* [What to do]:
In the listing below, locate the line containing "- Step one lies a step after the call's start" and the line containing "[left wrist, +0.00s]". Output both of them and every line between, exactly as written, and nothing more.

↓

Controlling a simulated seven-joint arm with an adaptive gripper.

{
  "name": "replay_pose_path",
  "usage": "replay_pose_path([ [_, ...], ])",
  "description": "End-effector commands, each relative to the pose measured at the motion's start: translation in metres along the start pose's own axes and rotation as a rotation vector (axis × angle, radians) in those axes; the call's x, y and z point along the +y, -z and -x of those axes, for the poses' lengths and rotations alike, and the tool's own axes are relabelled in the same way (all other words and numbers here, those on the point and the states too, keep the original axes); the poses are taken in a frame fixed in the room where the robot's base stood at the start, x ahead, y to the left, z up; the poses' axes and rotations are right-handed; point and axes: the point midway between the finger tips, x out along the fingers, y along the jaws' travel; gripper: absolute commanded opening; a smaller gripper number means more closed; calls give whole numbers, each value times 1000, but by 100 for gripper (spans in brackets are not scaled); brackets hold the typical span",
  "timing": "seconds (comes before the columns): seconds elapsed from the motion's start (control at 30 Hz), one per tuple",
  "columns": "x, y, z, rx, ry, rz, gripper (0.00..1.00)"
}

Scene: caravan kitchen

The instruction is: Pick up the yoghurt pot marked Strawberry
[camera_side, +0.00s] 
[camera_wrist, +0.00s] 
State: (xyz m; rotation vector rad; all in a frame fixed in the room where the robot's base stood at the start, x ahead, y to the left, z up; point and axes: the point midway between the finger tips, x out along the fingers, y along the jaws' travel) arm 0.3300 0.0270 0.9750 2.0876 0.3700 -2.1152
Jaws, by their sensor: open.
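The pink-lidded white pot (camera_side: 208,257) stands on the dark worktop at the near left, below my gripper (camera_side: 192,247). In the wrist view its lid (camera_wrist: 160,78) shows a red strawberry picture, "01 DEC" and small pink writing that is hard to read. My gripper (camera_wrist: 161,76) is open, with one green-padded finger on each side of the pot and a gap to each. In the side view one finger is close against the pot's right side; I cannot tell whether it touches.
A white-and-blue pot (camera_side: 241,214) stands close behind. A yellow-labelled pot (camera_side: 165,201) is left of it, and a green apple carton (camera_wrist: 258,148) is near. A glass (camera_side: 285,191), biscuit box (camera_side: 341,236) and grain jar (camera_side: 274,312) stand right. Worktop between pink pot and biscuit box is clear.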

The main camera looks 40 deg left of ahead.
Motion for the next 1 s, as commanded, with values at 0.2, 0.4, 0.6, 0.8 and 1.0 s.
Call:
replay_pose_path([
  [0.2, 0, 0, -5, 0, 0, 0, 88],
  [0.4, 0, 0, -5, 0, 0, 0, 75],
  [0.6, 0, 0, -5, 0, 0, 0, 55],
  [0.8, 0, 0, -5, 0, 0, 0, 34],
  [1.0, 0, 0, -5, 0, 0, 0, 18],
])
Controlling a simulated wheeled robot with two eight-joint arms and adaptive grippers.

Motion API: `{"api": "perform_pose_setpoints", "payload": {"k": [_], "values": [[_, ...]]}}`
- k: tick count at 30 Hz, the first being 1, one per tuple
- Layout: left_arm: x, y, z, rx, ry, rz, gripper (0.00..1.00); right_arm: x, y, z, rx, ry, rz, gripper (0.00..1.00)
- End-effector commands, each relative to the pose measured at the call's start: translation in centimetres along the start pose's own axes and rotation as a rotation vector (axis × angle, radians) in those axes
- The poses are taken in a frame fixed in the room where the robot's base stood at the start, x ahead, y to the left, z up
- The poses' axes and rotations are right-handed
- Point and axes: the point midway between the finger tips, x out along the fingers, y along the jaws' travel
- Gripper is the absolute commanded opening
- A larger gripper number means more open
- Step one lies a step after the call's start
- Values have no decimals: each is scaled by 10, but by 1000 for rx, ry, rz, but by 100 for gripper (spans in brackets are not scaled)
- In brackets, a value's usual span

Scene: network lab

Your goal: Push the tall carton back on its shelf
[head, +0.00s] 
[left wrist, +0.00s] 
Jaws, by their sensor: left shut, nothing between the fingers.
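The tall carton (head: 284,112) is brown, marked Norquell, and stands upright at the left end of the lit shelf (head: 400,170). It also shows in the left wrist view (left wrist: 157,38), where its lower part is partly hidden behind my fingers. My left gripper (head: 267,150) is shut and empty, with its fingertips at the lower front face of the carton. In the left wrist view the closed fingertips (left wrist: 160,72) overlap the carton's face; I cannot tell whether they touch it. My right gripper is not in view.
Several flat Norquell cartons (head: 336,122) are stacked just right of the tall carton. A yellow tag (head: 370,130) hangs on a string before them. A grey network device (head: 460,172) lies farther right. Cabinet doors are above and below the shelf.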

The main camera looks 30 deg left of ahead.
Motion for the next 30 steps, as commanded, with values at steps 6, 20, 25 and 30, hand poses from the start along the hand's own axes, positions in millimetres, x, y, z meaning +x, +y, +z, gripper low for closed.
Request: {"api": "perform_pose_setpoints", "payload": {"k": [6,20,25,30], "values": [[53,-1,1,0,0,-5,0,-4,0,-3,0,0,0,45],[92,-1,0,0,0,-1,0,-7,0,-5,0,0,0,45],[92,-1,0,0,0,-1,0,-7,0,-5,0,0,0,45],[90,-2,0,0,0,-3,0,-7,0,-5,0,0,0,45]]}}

↑

* [The output]:
- Step one lies a step after the call's start
- Values have no decimals: each is scaled by 10, but by 1000 for rx, ry, rz, but by 100 for gripper (spans in brackets are not scaled)
- In brackets, a value's usual span

Scene: network lab

Your goal: Push the tall carton back on its shelf
[head, +0.00s] 
[left wrist, +0.00s] 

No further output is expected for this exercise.